ARPA was created by the department of defence at the instigation of President Eisenhower to support high risk research without the red tape, so that, hopefully the USA would not be surprised by Cold War advancements by the Soviet Union — the Lunch of Sputnik (Fisher 2018). Sputnik came as a massive surprise to American intelligence services, ARPA would change this.

With a budget of $175,000 of 1968 money (2022 value $1 million) the team set about to demonstrate a new age of interactive modern computing.

The Mother of all Demo’s

Picture the scene, a 1960s style auditorium, with a mainly white male mad men looking crowd, around 1000 of them, with a sprinkling of San Francisco hippie counter culture.

The location, The National Computer Conference at Brooks Hall in San Francisco’s Civic Centre in December 1968.

Englelbart is sat onstage with a giant video screen projected behind him, and a mouse at his finger tips, then in what has become known as ‘the mother of all demo’s’ Engelbart show’s off what his computer can do (Fisher 2018)
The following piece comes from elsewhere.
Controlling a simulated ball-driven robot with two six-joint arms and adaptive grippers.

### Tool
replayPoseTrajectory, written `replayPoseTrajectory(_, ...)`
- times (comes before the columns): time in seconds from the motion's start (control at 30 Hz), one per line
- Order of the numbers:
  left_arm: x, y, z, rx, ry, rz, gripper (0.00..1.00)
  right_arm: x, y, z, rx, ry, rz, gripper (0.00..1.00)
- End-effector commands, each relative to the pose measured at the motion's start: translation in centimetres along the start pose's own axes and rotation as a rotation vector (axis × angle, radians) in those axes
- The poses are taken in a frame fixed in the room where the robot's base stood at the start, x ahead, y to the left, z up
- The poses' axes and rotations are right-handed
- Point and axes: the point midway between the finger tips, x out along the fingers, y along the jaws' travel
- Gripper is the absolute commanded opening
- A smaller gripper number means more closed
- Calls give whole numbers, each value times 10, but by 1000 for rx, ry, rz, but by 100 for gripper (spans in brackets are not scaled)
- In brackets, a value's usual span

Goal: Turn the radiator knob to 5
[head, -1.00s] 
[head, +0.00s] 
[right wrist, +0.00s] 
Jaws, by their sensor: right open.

The oN-Line System or NLS Terminal had a screen and a keyboard, windows, and a mouse.

During the demo, he showed off a way to edit text, a version of e-mail, and even a primitive version of Skype / Zoom (Fisher 2018) — to the modern 2020’s audience this would just look like the computers that are common place, and doing things that our iphones can do so easily — but to the 1000 attendees on that December day in 1968, who’s computers were giant mainframes, interacted with as machinery in a room, not sat at a desk, as its equal, as a tool to communicate, These mainframes where programmable via punch cards, pieces of paper, with thousands of holes punched out of them and fed into the computer by hand, noisey, hot, loud machines, yet here interactions where typed, commands written on the screen, via a keyboard and widows opened and closed, and things selected by a mouse.
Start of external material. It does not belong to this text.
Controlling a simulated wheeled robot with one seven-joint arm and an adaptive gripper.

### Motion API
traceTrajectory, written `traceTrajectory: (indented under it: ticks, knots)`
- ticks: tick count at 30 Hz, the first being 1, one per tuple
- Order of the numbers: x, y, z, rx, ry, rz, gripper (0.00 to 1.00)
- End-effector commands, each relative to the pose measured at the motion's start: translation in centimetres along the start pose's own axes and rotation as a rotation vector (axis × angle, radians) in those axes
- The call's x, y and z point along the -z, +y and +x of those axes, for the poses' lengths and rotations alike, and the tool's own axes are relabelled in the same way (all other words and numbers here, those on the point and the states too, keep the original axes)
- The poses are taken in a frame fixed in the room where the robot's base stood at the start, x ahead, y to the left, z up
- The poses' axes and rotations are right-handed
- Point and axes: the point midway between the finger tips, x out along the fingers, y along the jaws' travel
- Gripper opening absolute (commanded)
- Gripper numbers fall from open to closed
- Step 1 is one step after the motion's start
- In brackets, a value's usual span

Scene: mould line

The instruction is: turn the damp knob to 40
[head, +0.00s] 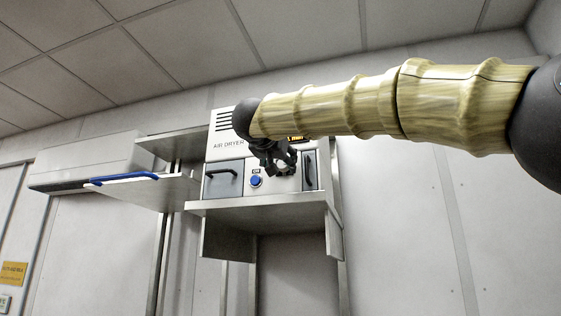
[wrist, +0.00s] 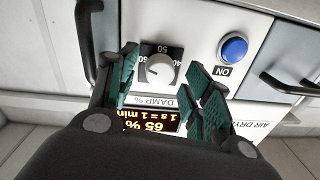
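The white damp knob (wrist: 160,70) sits on a dark square dial plate labelled "DAMP %" in the wrist view, which shows the panel upside down. A "50" is on the dial's scale; the other marks are too small to read surely. An amber display (wrist: 150,122) shows 65 % and "1 s = 1 min". My gripper (wrist: 162,58) is open, with one green-padded finger on each side of the knob; I cannot tell whether either touches it. In the head view, my gripper (head: 280,165) is at the front of the air dryer (head: 222,150) and hides the knob.
A blue ON button (head: 256,181) is beside the knob, also in the wrist view (wrist: 233,48). Handles flank the panel, one on the left drawer (head: 222,172). A steel shelf (head: 260,207) juts out below the dryer. A blue-handled open flap (head: 150,185) is at left.

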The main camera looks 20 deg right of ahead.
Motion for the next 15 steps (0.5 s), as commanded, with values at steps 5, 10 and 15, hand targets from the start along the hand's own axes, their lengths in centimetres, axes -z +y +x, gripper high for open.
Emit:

The computer who’s purpose was one of a number cruncher in a room, was in this moment, shown to be an interactive computer device which could be used as a creative tool for the advancement of the human experience, it became humanised, and a new tool set for culture was born — we had moved from the computer stone age and into a new undefined era of possibility.

But its worth noting here, that behind the scenes, what we take for granted in terms of networked computing, Wifi, broadband, 5G and free global internet, and the cheapness and abundance of digital projctors, just did not exist in 1968, and was cobbled together in order to make the demo a success.
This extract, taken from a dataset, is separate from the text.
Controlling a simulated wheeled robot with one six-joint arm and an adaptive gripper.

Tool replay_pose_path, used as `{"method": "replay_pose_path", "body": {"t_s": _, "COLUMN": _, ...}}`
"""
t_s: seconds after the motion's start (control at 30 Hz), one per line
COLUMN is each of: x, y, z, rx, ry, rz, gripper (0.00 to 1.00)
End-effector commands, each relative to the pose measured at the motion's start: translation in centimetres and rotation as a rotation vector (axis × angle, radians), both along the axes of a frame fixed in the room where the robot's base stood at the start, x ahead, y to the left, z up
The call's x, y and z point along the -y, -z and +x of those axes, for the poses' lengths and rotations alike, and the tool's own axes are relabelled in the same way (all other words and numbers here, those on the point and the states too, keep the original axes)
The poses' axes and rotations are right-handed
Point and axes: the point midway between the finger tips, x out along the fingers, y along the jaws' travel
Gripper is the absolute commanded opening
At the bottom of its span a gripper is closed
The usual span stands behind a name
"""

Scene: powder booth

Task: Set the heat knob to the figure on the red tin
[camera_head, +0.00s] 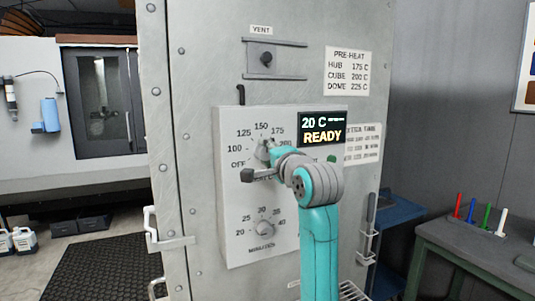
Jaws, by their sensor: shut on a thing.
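The heat knob (262,148) is the upper dial on the pale control panel (229,190). Its scale reads OFF, 100, 125, 150, 175 and 200, with the rest hidden behind my arm. My gripper (269,152) is shut on the heat knob, reaching in from the lower right. It covers much of the knob, so I cannot tell exactly which figure the pointer marks. The display (321,129) reads 20 C and READY. A pre-heat placard (347,71) lists HUB 175 C, CUBE 200 C, DOME 225 C. No red tin is in view.
The minutes knob (263,228) sits below the heat knob. A vent slide (265,59) is above the panel. A metal handle (165,240) sticks out at the oven's left edge. A bench (470,250) with several coloured sticks stands at right. A dark mat (105,262) lies on the floor at left.

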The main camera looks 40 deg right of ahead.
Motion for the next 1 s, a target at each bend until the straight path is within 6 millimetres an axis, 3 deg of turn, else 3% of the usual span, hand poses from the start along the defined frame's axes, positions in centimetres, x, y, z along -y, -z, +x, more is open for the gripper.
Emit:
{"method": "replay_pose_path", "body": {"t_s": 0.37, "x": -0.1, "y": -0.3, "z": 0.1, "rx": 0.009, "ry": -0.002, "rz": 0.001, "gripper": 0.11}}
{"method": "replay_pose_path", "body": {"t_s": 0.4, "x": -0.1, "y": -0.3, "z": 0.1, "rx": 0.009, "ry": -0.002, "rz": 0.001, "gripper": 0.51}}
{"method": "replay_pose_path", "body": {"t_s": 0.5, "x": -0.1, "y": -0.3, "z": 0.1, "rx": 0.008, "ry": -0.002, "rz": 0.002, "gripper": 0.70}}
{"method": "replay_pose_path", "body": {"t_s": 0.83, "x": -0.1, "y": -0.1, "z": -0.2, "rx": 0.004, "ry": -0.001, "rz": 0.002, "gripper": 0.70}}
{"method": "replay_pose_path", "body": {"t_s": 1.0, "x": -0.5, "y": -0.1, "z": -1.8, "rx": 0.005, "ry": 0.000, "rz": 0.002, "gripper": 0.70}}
The demo would link the Brook Hall venue with Stanford Research Institute, for the Skype / Zoom element of the demo — in 2022, you would log on to Brook Halls wifi, sip your latte and click on the video call app, and for free, video call your friend over at SRI.. not so in 1968.

Although just 30 miles apart, two video circuits where leased from the phone company, and a microwave link consisting of two transmitters where set up to receive and send communications between Brook Hall and SRI, which where housed inside large trucks, 1000s of feet of cables and homemade modems (one of a kind) to link up the computers, at a cost $175,000 ($1 million 2022 dollars)

This array of video link, audio link and computer link, transfused together and operated by Engelbart on stage at Brook Hall and the behind the scenes team at the venue, and over at SRI would be the technical wizard team, who made this demo happen — now you just click the app and away you go — e-mail, zoom, Microsoft word and WhatsApp just there, no friction, just part of our everyday lives.

and its this demo, that showed what could be done.

It took another 39 years to shrink all this technology down, so that it would fit inside your pocket, and become a swiss army knife of digital tools, with the birth of the iPhone in 2007, with so many technological milestones along the way, many of which we will explore here.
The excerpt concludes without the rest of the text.